2020 Triaedrus lamp
Texts
TRIAEDRUS: UNA LAMPARA COME ME
A trihedron angle is the union of three dihedral planes and the angle formed by three rays or edges. Three dihedral angles and three flat angles are formed in a trihedral angle. This is what occurs in the new TRIAEDRUS lamp, the lamp I have designed for FERRAM.
I must admit to having always dreamt of creating a lamp, considering that a lamp is a light capable of being taken wherever and however we want. We control its location and its intensity.
How many times have I told my students in class that my lamp is a floating spotlight, a little white luminous globe capable of change location and intensity with a remote control? Like a hot air balloon. And I went to Juguetrónica and similar sites to try to get my hands on a toy hot air balloon. All to no avail.
And when LEDs first became available, I proposed creating a LEDs mix, a white LEDs paint, with which to paint the face of a folded Din A3, so that it would light up when it was opened and turn off when it was closed. To read under its light, leaning the book on the unlit part. My suggestion was rebuffed and I was told that this had been already done as what I was referring to was a laptop. What I was really thinking about was the possibility of painting walls and ceilings so that they would light up. Give it time.

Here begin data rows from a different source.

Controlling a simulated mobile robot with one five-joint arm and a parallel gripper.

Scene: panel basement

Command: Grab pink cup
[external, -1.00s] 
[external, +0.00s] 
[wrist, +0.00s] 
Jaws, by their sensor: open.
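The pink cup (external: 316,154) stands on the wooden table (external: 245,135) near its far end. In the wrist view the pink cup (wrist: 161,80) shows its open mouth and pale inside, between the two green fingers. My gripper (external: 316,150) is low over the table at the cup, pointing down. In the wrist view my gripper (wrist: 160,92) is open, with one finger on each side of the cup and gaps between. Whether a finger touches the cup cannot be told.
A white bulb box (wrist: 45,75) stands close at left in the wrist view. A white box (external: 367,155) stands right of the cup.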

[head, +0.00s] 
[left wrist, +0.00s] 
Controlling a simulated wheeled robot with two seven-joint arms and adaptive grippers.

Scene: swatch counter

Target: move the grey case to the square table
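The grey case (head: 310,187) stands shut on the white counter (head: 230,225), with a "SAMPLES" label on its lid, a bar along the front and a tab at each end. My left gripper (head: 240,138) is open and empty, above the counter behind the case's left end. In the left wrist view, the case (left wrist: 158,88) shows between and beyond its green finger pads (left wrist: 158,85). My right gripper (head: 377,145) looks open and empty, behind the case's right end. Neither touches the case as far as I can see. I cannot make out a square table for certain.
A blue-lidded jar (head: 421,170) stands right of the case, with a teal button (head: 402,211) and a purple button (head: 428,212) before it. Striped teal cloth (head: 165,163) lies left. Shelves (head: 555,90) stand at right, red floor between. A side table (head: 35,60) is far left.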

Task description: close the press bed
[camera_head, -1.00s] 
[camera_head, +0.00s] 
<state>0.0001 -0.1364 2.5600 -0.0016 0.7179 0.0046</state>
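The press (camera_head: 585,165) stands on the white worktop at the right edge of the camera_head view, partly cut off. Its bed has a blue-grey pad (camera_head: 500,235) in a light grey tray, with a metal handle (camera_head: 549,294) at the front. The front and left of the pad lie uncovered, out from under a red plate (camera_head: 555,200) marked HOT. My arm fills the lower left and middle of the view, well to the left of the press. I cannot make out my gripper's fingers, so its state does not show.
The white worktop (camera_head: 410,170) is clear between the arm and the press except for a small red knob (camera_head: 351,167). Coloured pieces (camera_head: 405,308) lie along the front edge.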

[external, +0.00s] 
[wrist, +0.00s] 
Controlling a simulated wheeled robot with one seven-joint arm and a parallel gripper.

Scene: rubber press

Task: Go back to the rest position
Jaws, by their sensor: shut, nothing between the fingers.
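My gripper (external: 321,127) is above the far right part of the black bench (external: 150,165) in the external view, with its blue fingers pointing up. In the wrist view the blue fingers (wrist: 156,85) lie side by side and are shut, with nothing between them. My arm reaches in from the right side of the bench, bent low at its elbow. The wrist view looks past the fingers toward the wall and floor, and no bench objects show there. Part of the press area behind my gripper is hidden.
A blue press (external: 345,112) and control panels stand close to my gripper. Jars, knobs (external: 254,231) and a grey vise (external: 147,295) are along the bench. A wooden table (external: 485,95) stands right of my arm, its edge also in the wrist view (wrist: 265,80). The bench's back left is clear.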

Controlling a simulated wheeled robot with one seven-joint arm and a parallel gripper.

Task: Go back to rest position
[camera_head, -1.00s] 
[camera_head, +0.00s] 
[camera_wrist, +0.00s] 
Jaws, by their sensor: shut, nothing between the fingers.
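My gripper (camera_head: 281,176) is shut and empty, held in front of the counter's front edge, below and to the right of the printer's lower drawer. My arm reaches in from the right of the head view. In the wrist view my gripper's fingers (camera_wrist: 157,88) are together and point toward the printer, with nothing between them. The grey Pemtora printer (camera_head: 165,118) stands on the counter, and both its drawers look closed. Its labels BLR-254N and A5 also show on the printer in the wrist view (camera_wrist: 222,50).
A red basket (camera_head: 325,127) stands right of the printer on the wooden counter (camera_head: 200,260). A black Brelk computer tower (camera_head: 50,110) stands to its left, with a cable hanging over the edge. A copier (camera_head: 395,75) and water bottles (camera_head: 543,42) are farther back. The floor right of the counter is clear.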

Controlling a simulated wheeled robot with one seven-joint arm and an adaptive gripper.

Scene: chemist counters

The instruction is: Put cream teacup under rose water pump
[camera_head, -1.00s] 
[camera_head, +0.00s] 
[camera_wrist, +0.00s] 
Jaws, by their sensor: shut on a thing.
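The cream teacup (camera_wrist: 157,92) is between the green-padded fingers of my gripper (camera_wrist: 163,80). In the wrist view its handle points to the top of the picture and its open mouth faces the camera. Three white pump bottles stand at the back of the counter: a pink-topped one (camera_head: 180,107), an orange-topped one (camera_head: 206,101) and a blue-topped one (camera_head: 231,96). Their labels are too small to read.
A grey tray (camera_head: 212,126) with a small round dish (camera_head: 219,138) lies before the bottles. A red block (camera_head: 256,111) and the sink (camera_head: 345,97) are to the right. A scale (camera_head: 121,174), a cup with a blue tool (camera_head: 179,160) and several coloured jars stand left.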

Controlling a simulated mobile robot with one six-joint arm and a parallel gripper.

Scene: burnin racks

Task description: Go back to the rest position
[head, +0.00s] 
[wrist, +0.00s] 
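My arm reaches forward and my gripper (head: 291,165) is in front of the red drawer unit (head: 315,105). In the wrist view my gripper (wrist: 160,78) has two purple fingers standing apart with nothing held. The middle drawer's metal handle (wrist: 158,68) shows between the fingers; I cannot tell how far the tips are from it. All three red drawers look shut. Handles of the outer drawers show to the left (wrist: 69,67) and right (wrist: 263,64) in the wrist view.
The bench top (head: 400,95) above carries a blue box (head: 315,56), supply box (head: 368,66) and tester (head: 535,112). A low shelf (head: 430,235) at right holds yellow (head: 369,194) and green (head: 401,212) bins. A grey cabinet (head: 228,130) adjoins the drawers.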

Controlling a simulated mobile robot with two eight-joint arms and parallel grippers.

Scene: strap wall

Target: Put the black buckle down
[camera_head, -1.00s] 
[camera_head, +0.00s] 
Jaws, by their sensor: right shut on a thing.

I had almost thrown in the towel but for the insistence of FERRAM and its director the architect Oscar del Río, and the insistence of two other wonderful architects: Tomás Carranza, and Alejandro Cervilla, who works with me. FERRAM had commissioned lamps from Siza, Souto, Chipperfield, Kazuyo Sejima and myself. Souto’s lamp has already been made, and they all urged me to do the same. And their persistence has paid off.
In architecture, we learn and teach that ideas must be capable of being built. An idea that cannot be built is meaningless. Dreams must be achievable, feasible. And what more logical way is there to translate this idea of a lamp than with lines? We architects are poets who work with lines as well as words.
And so I drew a horizontal line to carry the line of light of the LED linear strip. And a supporting vertical line to hold that horizontal line in the air. And the articulation between both lines to enable the movement of that horizontal line, of the light, in all directions. And the support of that vertical line on the horizontal plane, on the table, with the addition, of course, of a pair of right-angled lines. Almost as if it were a feather crane. Once the first prototype was made, the scale-model suggested the figure of a trihedron, it was a trihedron. Hence the name: TRIAEDRUS.